I posted this a while ago but it speaks to the current issue so here it is again
Baddog
Hearing is not the same as listening
Did you hear what I heard? You'll never know. Our experience of the music we listen to is shaped by extensive processing of the raw vibrations that enter our ears. That processing, by the auditive and cognitive centers of our brain, is itself strongly shaped by a long trail of experiences, expectations and culture. Plus another dozen or more factors.
Most people are not so much interested in the mechanisms (both physically and mentally) behind listening. But listening is really where it all comes together. The enjoyment of music, the interpretation of performances, the judgment of audio reproduction quality is not done with our ears. It is done within our brain. The ears are the sensors that provide our brains with just a physical sample of the air vibrations that represent the sound. What those vibration mean, what they signify, and their quality is determined by the brain.
In his latest book "I am a strange loop", Douglas Hofstadter says it as follows:
"The passage leading from vast numbers of received signals to a handful of triggered symbols is a kind of funneling process in which initial input signals are manipulated or "massaged", the results of which selectively trigger further (i.e., more "internal") signals, and so forth. This baton-passing by squads of signals traces out an ever-narrowing pathway in the brain, which winds up triggering a small set of symbols whose identities are of course a subtle function of the original input signals.[...] In the interest of clarity, I have painted too simple a picture of the process of perception, for in reality, there is a great deal of two-way flow.
Signals don't propagate solely from the outside inwards, towards symbols; expectations from past experiences simultaneously give rise to signals propagating outwards from certain symbols. There takes place a kind of negotiation between inward-bound and outward-bound signals, and the result is the locking-in of a pathway connecting raw input to symbolic interpretation."
The brain does NOT take the ears at face value
And in case you are wondering, the brain does NOT take the ears input at face value. It is as if the brain says: OK, ears, I get that, but let me look at a couple of other inputs as well. What mood am I in really? How does that equipment actually look? Color, size, cost? Did I build it, or did I lay out hard-earned money to buy it? Or is it from a manufacturer I heard bad things about? Etcetera, etcetera.

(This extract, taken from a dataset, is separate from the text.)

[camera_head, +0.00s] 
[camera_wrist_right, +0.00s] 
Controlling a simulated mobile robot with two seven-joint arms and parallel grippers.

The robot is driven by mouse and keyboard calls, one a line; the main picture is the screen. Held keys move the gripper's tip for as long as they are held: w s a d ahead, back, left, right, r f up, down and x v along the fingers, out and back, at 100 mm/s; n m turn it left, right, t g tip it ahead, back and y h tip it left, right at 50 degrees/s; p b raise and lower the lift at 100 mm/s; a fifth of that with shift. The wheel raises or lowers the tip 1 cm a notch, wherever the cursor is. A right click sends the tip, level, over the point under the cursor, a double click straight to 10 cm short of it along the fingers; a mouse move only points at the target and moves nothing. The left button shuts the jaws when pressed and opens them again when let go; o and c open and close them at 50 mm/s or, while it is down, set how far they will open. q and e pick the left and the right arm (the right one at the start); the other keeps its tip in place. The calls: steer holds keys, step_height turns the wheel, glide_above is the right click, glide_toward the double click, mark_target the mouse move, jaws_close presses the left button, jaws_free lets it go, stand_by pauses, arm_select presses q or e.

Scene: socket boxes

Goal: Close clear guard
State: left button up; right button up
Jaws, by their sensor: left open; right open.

How DO you become aware of what you hear? I mean, it's not as if you 'feel' those vibrating hairs in your inner ear and think, aha, that's a piano! No, somehow, the brain makes you 'aware' that you hear a piano. Pretty mysterious, that whole process. But scientific research has come a long way to unravel at least some of it...
A landscape of sound.
Imagine that the brain has many areas that react to a certain input. There is an area that mainly acts on sound, one that mainly acts on colors, one that mainly acts on how you feel (what Antonio Damasio calls 'the body state')
The important word here is 'mainly'. Because, there is extensive interconnection between those area's, there is an exchange of information to built your perception. Call it a landscape of neuronal activity, all over your brain, that couples and integrates all those inputs (external and the internal body state) and which leads to a particular state of 'perceiving' the world around you, sound, sights, emotional state, etc. A nice example, related to the total integration of sensory inputs to the perception of audio, is described by Floyd O'Toole, VP of Acoustical Engineering at Harman, in an article called Audio science in the service of Art. The article is quite long to download, but this excerpt makes this particular point.
So, we are unknowingly building, revising, redoing that perception landscape while we go about our business. But the actual vibrations of those hairs in your inner ears are only ONE input of many others. That particular vibration information gets integrated in the total picture. But unavoidably, in that process, much of it is thrown away. The brain uses this, discards that.
Now, if you are trying to listen attentively to a particular sound, the 'gain' of the sound area is turned up and that of the other areas is turned down. You can be so immersed in listening that you hardly know what's going on around you. You can tune the attention of your brain. In fact, that gain can be turned up so high that you think your hear a sound that isn't there. You can create a certain landscape in your brain that is totally imaginary.
Just making it up
Lets taken an example from vision because vision experiences are much easier to discuss. Focus your attention on your mother's face. Got that? OK. Now, I assume your mother is not right there with you (if so, try your father's face). Do you realize what is going on? You 'see' something that isn't there, that is constructed by your brain from memories. A figment of your imagination if there ever was one.
Now, very likely you also have a particular emotional feeling, connected to your mother. You may remember a nice meal she cooked, or you remember her serious illness last year, or you feel guilty because you haven't called her lately. All constructs from your brain, created without physical perception inputs.
It's even worse. If indeed you remember that nice meal, you probably 'see' how she smiled at that occasion when you complimented her. Or, if you remember the sickness, you probably 'see' her as a sick person. If it was a serious sickness, chances are that you actually 'feel' bad. Not only does the brain create a perception all by itself, it also selectively 'shapes' that creation depending on which memory you happen to access and it influences your 'body state' to match the perception. When you imagine a bad situation, your body also starts to 'feel bad'.